Records of robot episodes:
▽

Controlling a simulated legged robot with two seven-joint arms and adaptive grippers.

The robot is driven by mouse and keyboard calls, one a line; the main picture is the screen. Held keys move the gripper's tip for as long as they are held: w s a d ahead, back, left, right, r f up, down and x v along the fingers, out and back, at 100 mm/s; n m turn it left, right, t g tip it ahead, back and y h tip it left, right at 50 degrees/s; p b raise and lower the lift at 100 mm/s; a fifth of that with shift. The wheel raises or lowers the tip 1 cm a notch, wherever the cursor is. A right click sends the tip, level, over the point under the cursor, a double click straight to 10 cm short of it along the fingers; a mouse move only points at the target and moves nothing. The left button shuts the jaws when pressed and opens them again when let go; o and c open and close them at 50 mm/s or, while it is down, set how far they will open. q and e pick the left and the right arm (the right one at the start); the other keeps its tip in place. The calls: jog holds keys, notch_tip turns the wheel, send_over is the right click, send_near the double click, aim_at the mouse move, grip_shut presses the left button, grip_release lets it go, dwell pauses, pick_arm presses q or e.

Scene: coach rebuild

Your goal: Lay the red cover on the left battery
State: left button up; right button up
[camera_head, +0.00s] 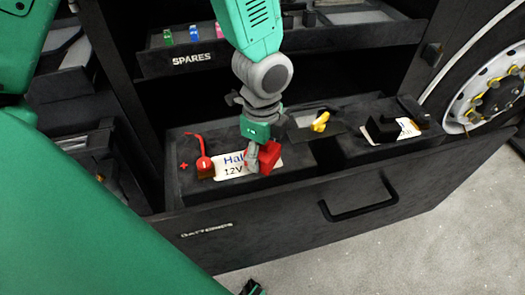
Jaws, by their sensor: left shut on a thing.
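My left gripper (262,166) is shut on the red cover (270,156), over the left battery's label. The left battery (290,170) is a dark block with a white "12V" label (232,171) in the open drawer. A red plus mark and a red terminal with a red cable (203,163) are at its left end. The cover is to the right of that terminal, apart from it. Gripper and cover hide part of the label. I cannot tell whether the cover touches the battery top.
The drawer front (290,215), marked "BATTERIES", has a black handle (358,203). A yellow-handled part (320,122) lies behind the left battery's right end. A second battery with a black part (383,130) is to the right. A "SPARES" tray (190,60) overhangs behind. A wheel (492,95) is far right.

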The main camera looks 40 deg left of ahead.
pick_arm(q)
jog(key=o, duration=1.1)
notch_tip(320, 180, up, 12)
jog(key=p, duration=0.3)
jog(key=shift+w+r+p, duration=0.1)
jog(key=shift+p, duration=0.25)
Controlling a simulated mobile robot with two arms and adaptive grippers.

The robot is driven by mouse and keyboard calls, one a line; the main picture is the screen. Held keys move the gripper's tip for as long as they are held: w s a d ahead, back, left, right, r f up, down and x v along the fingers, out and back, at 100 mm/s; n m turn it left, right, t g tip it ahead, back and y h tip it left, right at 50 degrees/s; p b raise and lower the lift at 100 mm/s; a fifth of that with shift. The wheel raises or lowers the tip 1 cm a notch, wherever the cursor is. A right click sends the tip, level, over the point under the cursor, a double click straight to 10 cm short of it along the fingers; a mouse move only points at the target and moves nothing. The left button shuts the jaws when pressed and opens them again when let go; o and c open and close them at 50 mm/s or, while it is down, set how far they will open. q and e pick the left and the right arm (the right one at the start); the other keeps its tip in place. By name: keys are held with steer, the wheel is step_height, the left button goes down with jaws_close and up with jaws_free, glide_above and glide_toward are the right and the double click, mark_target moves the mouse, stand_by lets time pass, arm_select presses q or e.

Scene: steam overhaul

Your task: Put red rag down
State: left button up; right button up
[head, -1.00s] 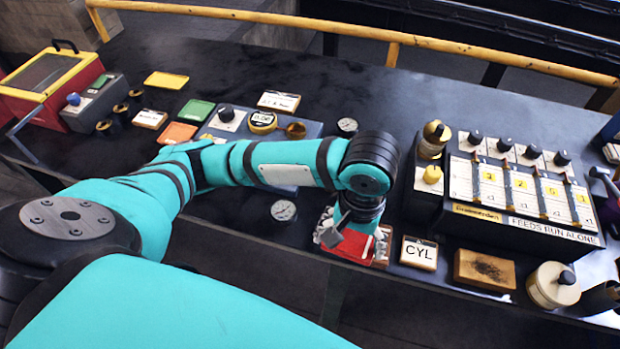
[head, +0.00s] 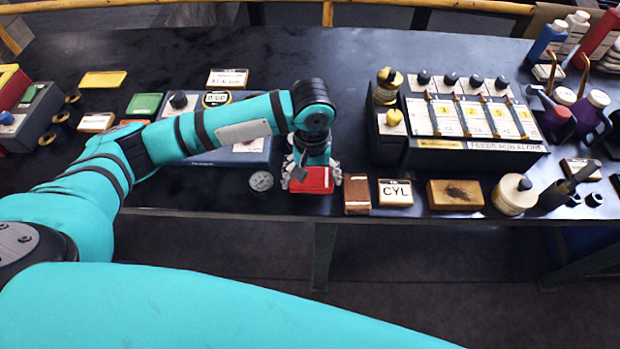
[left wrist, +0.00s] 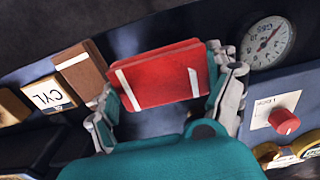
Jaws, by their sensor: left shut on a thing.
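The red rag (head: 315,181) is a flat folded red block with white stripes, at the front edge of the dark bench in the head view. My left gripper (head: 312,176) is shut on it from above. In the left wrist view the red rag (left wrist: 160,76) sits between the two fingers of my left gripper (left wrist: 170,90), one at each side. Whether the rag's underside touches the bench cannot be told. My right gripper is not in view.
A brown block (head: 357,196), a CYL plaque (head: 395,192) and a wooden block (head: 455,194) stand right of the rag. A gauge (head: 261,181) lies to its left. Behind are a grey-blue panel (head: 228,157) and a black feeder box (head: 440,155). The bench's front edge is close.

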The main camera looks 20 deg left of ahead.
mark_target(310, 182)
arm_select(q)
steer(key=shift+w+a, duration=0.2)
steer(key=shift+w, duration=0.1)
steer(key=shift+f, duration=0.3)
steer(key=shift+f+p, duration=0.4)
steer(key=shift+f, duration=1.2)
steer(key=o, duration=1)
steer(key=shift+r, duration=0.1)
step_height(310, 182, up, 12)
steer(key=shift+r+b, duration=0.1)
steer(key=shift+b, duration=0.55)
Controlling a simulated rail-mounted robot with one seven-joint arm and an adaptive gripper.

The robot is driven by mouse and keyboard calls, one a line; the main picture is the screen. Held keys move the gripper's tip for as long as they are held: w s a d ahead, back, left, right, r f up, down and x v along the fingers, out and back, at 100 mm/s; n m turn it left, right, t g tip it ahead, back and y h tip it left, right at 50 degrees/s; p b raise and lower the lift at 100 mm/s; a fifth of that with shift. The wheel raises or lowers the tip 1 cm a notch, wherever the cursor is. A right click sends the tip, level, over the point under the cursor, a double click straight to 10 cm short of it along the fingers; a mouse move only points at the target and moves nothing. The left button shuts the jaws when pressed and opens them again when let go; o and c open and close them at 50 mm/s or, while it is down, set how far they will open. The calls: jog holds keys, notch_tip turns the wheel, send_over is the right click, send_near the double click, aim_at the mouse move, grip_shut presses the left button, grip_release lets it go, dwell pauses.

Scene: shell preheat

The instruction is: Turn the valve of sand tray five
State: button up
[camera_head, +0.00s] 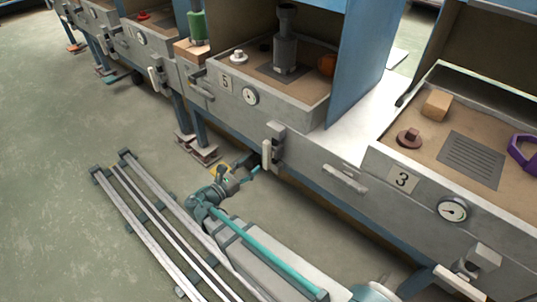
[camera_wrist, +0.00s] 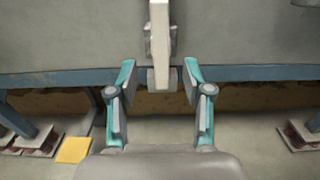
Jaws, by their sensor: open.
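Sand tray five (camera_head: 307,112) stands at upper middle in the head view, marked by a 5 plate (camera_head: 225,82). Its front carries a round gauge (camera_head: 250,96). Below the tray's right front is the valve (camera_head: 275,132), whose pale lever (camera_head: 266,154) hangs upright. In the wrist view the lever (camera_wrist: 159,35) comes down from the top centre, its lower end between the fingertips in the picture. My gripper (camera_head: 250,168) is just in front of and below the valve. In the wrist view my gripper (camera_wrist: 160,76) is open, with visible gaps on both sides of the lever.
Sand tray three (camera_head: 403,180) is at right, with a brown knob (camera_head: 408,137), a block (camera_head: 437,105) and a purple item (camera_head: 525,152). Tray five holds a dark grey cylinder (camera_head: 286,52). Rails (camera_head: 150,225) run along the floor. A yellow patch (camera_wrist: 73,150) lies at lower left.

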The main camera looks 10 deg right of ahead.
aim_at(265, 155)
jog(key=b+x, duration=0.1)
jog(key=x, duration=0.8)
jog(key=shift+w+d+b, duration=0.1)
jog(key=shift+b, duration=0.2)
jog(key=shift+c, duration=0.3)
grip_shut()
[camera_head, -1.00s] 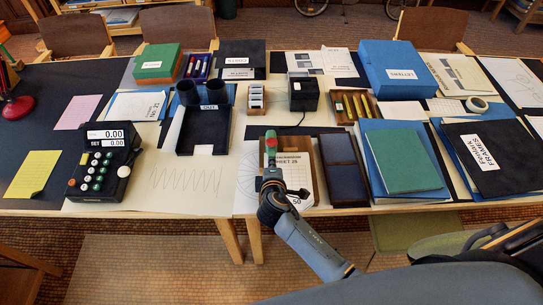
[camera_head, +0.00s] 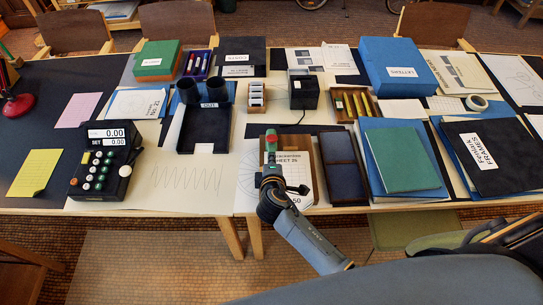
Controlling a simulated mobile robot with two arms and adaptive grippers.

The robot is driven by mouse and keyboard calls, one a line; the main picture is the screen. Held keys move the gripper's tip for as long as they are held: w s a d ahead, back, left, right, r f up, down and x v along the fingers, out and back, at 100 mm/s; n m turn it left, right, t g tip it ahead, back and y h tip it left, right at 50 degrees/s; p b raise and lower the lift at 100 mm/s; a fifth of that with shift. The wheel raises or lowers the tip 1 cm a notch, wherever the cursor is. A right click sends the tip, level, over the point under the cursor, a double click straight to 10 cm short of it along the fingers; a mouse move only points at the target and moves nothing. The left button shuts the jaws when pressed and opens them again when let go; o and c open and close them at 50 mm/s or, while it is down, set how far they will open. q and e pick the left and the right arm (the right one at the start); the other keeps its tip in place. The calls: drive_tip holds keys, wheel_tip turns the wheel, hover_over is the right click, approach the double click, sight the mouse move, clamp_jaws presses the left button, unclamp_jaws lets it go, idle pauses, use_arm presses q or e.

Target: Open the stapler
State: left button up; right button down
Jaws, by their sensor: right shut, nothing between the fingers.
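A small green and red object (camera_head: 271,153), which looks like the stapler, lies lengthwise away from me over a printed sheet at the front middle of the table. Whether its top is raised is too small to tell. My right gripper (camera_head: 271,176) is at its near end, shut with nothing between the fingers. It overlaps that end in the picture, and I cannot tell whether it touches. The near end of the stapler is hidden behind the gripper. My left gripper is not in view.
Green and blue folders (camera_head: 403,158) lie further right. A black keypad device (camera_head: 103,165) stands at the left.

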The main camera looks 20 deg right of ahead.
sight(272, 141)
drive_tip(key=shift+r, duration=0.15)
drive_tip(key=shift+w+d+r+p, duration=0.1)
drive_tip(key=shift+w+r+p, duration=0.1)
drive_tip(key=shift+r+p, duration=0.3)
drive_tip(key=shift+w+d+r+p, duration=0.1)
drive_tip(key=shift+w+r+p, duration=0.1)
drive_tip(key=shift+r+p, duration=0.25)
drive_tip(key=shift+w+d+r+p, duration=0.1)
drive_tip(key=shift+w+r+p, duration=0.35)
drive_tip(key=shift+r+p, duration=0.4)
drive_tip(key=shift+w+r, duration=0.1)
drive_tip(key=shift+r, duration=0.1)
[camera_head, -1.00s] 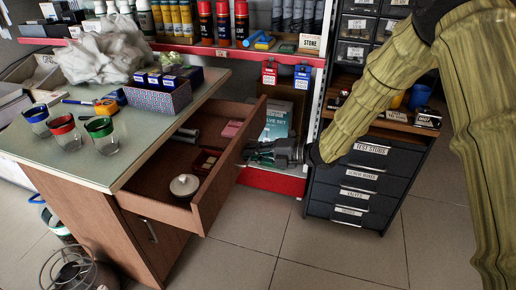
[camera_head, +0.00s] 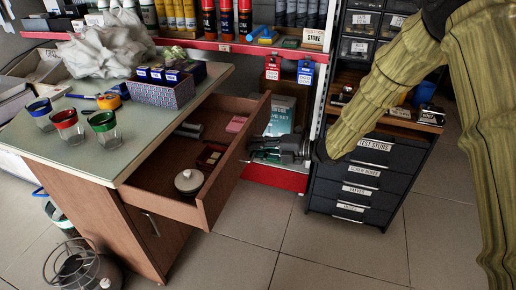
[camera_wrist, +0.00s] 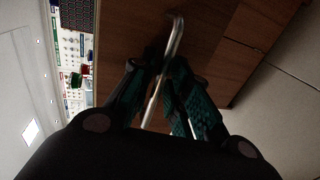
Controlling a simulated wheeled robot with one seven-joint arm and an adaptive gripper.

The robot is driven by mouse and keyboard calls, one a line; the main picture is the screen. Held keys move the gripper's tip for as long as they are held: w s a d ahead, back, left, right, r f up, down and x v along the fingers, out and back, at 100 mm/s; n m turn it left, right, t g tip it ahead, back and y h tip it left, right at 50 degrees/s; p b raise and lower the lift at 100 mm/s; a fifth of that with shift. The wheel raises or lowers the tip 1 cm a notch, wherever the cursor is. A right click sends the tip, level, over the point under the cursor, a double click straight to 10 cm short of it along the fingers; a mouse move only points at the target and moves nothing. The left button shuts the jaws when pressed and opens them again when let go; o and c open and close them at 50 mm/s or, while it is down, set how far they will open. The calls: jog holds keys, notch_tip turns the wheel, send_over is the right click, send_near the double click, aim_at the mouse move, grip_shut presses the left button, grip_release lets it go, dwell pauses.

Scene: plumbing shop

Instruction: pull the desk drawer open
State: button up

△

Which lines include the word "simulated"? List them all.

Result for this task:
Controlling a simulated legged robot with two seven-joint arms and adaptive grippers.
Controlling a simulated mobile robot with two arms and adaptive grippers.
Controlling a simulated rail-mounted robot with one seven-joint arm and an adaptive gripper.
Controlling a simulated mobile robot with two arms and adaptive grippers.
Controlling a simulated wheeled robot with one seven-joint arm and an adaptive gripper.

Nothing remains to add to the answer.